There are three big things you can do with XoloX: search for files, transfer files to your machine and look at your downloaded files. There are three buttons at the top of the XoloX window that let you toggle between these three activities.

The figure above shows a typical screenshot during a search. All you do is type in the name (or keywords) of the file you are looking for. You can also select the file type: audio, video, etc., or "All Types." Your XoloX client sends out a message containing your search string, and over the course of 30 to 60 seconds a search window fills with results from the thousands of other machines that are processing your query.

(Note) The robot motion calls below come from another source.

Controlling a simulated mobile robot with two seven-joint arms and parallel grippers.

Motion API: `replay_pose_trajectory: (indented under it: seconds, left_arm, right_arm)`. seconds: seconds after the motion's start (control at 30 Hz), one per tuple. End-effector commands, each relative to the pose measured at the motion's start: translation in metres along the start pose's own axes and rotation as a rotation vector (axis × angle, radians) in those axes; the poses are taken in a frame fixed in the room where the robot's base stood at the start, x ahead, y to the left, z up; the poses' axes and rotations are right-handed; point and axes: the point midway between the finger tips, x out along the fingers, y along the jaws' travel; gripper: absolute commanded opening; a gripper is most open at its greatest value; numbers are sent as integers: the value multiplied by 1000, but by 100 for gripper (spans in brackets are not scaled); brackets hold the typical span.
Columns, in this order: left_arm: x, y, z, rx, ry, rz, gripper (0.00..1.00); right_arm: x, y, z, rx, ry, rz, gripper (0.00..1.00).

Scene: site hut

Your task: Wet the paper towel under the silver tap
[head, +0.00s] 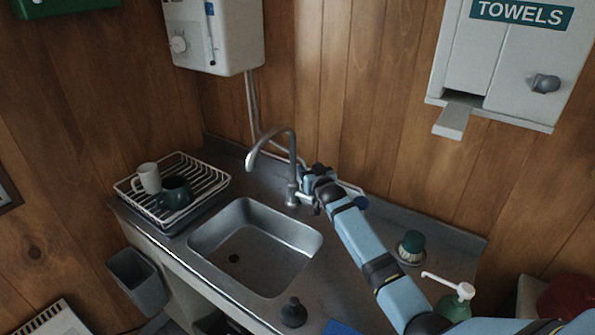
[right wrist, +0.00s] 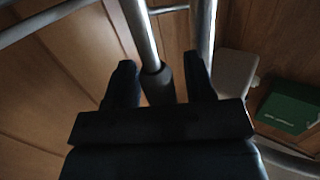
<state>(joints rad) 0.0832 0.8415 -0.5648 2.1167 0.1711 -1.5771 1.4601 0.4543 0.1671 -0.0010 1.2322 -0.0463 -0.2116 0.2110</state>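The silver tap (head: 270,135) stands behind the metal sink (head: 306,236), its curved spout over the basin. My right gripper (head: 308,190) is at the tap's base, partly hidden by its own wrist. In the right wrist view, its two dark fingers (right wrist: 161,78) are apart, with a metal rod with a dark collar (right wrist: 152,60) between them. I cannot tell whether they touch it. The towel dispenser (head: 520,62) hangs at the upper right, with a pale flap (head: 453,122) below its slot; whether that is paper is unclear. No paper towel is clearly visible. My left gripper is out of view.
A dish rack (head: 213,190) with two mugs stands left of the sink. A brush (head: 411,245), a green soap bottle (head: 455,303), a dark plug (head: 293,313) and a blue cloth (head: 340,328) are on the counter. A white heater (head: 228,50) hangs behind.

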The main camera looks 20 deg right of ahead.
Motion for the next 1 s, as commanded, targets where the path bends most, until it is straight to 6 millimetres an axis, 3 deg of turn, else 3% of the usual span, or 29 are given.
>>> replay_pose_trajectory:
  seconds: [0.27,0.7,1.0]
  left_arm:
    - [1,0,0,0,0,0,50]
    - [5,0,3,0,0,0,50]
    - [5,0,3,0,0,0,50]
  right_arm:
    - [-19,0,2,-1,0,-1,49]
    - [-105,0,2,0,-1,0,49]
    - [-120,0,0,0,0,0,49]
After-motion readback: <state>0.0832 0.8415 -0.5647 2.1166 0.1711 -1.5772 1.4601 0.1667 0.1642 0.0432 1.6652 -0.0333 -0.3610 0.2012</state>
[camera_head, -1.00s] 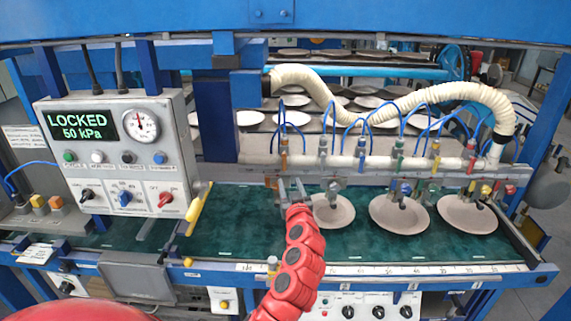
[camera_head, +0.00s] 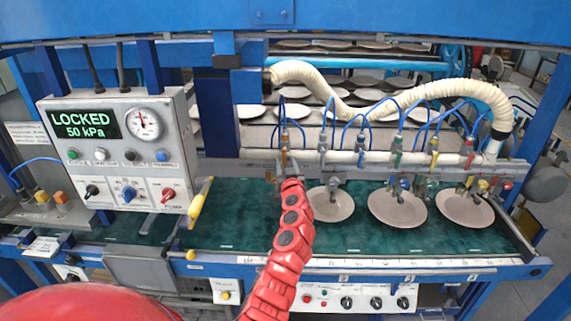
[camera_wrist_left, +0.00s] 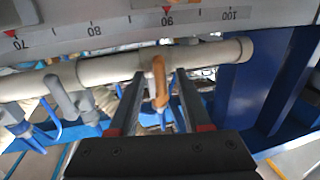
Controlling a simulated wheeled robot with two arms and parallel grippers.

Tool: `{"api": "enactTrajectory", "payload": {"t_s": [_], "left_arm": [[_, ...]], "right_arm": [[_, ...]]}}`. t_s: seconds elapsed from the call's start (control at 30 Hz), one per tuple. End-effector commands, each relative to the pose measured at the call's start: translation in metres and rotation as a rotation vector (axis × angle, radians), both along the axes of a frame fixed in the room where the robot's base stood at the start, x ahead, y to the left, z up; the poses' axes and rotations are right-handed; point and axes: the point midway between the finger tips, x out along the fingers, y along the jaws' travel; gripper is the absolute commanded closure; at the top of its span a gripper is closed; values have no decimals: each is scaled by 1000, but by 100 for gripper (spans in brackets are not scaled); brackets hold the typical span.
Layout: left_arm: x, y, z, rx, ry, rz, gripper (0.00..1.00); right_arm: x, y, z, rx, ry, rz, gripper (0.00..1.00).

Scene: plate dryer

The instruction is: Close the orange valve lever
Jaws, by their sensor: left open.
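The orange valve lever (camera_wrist_left: 159,84) hangs from the pale pipe (camera_wrist_left: 100,73) in the left wrist view. It shows between the two fingers of my left gripper (camera_wrist_left: 160,90), which is open, with gaps on both sides. In the head view the orange lever (camera_head: 284,157) is small, at the left end of the row of valves. My left gripper (camera_head: 289,168) reaches up to it there, and the red arm partly hides the fingers. My right gripper is in neither view.
A control box (camera_head: 120,150) reading LOCKED 50 kPa stands at left.

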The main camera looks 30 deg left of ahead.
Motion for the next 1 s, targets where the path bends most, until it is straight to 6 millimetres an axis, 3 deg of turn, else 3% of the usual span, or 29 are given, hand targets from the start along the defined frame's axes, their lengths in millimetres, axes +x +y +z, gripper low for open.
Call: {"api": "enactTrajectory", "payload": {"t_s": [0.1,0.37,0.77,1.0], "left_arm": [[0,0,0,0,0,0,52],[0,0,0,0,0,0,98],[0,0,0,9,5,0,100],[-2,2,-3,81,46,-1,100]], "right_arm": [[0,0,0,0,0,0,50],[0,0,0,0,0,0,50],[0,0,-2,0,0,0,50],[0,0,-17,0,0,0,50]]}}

One thing you will notice in the search window is a score. The score represents the number of machines currently online that have the same file available. By choosing a file with a high score, you increase your odds of actually getting the file you want.

Is Gnutella Legal?

Gnutella itself is legal. There is no law against sharing public domain files. It's when people use Gnutella to distribute copyrighted music and films that its use becomes illegal. This is the problem that got Napster in trouble. The music industry is officially upset about Gnutella, but there is currently no easy way to control it.
Attacking the Gnutella architecture is one way to disrupt file-sharing activities. There are currently two approaches being used:

Overloading the Gnutella network with a flood of bogus search packets.
Filling Gnutella servers with corrupted files.
Gnutella's many developers have adapted to problems in the past, so it is probable that new software can work around these threats and keep the files flowing.
The debate at the moment is how much financial damage file-sharing actually causes. Is a shared file a theft, or is it a form of free advertising and exposure just like airtime on the radio is?